Thanks for the files, most of them weren't parsing correctly, which is fixed now. When this goes into a release, I should probably add some sort of graceful handling for unexpected or out-of-order subrecords, rather than aborting with an error. But for the time being, this gets issues to my attention quickly which is good.
The more I decode the format, the more it convinces me we should have done this sooner... much sooner. Ideally before we started implementing our own save format.
In some instances, this reveals things we forgot to do.
In other instances, it reveals things we did better than the original does them... but in order to stay compatible, we'll have to implement the flawed solution anyway. And while doing so, maintain backwards compatibility with the existing OpenMW save files.
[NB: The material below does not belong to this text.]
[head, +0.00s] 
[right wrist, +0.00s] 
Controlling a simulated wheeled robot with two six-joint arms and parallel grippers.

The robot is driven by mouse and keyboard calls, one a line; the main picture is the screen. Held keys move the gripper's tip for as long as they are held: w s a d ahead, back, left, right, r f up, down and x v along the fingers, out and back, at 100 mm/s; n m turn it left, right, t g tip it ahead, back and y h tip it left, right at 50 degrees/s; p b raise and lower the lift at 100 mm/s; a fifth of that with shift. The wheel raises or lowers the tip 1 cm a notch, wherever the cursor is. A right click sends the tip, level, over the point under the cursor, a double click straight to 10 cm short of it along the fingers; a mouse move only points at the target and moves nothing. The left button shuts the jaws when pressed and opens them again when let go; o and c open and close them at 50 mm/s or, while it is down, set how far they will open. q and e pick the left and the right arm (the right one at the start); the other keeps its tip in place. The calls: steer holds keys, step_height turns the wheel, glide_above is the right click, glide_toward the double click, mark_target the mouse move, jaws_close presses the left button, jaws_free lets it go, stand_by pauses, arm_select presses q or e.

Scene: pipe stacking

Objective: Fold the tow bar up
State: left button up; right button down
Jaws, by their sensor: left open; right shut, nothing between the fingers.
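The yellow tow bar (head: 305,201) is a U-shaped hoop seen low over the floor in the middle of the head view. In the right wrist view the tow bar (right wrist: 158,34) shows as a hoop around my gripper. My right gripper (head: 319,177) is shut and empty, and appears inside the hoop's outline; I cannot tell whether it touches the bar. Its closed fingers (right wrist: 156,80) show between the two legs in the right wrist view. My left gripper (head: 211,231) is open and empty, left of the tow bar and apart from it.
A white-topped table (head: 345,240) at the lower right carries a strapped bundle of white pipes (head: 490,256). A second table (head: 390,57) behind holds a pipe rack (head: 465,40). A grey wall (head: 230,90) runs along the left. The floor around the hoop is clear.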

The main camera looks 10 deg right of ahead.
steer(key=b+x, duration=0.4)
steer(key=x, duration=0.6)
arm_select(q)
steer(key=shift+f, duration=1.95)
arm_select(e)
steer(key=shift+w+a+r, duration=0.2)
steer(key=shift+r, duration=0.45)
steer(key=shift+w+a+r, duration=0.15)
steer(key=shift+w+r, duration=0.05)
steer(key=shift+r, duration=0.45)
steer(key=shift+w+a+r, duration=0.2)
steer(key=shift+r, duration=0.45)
In (rare) instances, it reveals things we did
plain wrong and will have to redo them.
What's giving me a headache right now are the differences with the journal. Put simply, the vanilla files store the journal as one continuous HTML blob, with no meta information on the date of the entry, or the info ID that caused the entry. Obviously this will make filtering difficult, say we want add a date range filter to the GUI later.
Quest states are stored with the
quest name instead of the quest ID as identifier, which will conflict with our post-1.0 goals of making save files localization independent.
Another curious thing, the "seen responses" for a dialogue topic in the journal aren't actually stored verbatim, only the info ID. As result, if the dialogue response was "Hello %PCRank", the journal entry might change later to reflect changes in the player's rank, even if you haven't talked to that NPC since.
So now we're back to the original question - compromise on the quality of the save format, or compromise on having the importer require loading the ESM files, so that it can properly convert the data? This is a difficult one.